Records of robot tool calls
•••
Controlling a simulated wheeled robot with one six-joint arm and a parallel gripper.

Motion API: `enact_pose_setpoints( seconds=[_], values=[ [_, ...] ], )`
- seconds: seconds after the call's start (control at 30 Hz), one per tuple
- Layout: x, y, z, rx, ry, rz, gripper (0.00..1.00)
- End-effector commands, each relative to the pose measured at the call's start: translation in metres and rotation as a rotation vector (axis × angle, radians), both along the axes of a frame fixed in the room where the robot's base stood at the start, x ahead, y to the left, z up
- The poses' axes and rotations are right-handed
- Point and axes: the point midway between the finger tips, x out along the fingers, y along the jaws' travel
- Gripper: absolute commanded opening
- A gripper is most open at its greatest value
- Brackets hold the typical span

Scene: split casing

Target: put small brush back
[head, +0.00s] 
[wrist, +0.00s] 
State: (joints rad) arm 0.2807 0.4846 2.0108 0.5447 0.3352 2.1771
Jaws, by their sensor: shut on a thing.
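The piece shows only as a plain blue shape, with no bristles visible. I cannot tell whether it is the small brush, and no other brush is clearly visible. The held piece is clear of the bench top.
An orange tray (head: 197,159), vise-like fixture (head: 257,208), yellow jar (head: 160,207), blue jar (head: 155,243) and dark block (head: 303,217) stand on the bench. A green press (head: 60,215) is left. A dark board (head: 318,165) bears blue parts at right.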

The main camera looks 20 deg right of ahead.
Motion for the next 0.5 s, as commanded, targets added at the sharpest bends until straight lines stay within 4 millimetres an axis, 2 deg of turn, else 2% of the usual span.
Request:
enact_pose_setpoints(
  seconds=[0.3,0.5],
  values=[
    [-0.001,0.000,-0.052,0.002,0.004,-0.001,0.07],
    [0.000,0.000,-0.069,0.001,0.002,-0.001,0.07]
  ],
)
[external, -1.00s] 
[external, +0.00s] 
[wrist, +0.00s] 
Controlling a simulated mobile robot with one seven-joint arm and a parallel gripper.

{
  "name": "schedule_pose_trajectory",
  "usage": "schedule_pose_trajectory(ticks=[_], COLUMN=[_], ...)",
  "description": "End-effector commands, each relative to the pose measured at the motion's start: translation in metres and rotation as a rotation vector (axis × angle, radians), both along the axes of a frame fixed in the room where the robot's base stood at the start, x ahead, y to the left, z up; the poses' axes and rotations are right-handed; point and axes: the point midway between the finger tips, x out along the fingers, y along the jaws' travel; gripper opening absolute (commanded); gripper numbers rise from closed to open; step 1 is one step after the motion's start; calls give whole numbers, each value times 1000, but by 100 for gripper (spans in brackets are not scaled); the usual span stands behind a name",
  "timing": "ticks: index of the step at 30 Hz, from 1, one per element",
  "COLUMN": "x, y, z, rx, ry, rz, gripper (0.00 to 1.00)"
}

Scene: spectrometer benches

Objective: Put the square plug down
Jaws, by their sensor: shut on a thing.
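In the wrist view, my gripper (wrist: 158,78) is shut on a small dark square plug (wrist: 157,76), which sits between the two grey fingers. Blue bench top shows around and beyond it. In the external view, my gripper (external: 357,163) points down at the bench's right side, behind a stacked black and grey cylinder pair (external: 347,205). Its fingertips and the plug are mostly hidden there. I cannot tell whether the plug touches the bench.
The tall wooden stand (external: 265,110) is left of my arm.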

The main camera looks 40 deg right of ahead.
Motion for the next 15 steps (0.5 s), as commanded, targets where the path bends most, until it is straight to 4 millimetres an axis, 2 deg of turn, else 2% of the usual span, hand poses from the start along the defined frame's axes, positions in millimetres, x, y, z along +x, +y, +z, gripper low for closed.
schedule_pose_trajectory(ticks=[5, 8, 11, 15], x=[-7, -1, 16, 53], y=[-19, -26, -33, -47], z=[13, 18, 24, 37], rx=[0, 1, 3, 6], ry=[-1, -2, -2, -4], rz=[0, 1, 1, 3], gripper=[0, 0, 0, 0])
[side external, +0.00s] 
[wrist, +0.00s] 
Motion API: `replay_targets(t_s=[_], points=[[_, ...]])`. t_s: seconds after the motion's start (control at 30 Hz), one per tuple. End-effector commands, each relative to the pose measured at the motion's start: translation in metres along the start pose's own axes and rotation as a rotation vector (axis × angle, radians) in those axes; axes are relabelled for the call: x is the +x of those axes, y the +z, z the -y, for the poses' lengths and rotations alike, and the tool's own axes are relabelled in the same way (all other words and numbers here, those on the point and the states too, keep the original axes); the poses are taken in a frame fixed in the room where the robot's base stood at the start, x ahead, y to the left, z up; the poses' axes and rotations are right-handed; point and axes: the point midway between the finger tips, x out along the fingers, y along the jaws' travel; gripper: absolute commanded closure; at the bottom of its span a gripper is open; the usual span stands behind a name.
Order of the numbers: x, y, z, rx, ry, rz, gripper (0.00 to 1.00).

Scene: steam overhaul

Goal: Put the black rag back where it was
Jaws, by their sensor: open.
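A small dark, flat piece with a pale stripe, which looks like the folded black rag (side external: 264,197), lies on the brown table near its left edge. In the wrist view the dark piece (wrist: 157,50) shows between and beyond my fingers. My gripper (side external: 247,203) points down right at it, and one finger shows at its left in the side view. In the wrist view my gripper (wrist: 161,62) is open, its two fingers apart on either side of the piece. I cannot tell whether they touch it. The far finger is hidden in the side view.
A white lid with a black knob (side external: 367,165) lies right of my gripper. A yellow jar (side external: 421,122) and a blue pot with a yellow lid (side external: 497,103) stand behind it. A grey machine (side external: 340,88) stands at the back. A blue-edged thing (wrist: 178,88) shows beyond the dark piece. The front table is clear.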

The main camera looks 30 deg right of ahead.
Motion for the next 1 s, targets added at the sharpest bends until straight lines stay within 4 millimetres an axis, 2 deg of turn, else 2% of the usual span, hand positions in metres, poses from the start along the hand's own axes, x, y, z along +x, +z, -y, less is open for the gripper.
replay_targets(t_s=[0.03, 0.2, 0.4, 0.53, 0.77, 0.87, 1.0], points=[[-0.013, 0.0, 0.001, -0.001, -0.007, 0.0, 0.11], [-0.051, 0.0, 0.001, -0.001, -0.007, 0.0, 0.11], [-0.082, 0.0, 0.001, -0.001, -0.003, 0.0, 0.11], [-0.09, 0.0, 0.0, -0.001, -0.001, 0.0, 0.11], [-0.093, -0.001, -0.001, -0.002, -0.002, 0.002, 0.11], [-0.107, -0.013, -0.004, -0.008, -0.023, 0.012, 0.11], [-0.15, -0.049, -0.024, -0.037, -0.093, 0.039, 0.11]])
•••
DO THIS:
Give again the run of lines that opens at the line with "Order of the" and closes at the line with "Goal: Put the black rag back where it was", exactly, and only that run.

THE RESPONSE:
Order of the numbers: x, y, z, rx, ry, rz, gripper (0.00 to 1.00).

Scene: steam overhaul

Goal: Put the black rag back where it was

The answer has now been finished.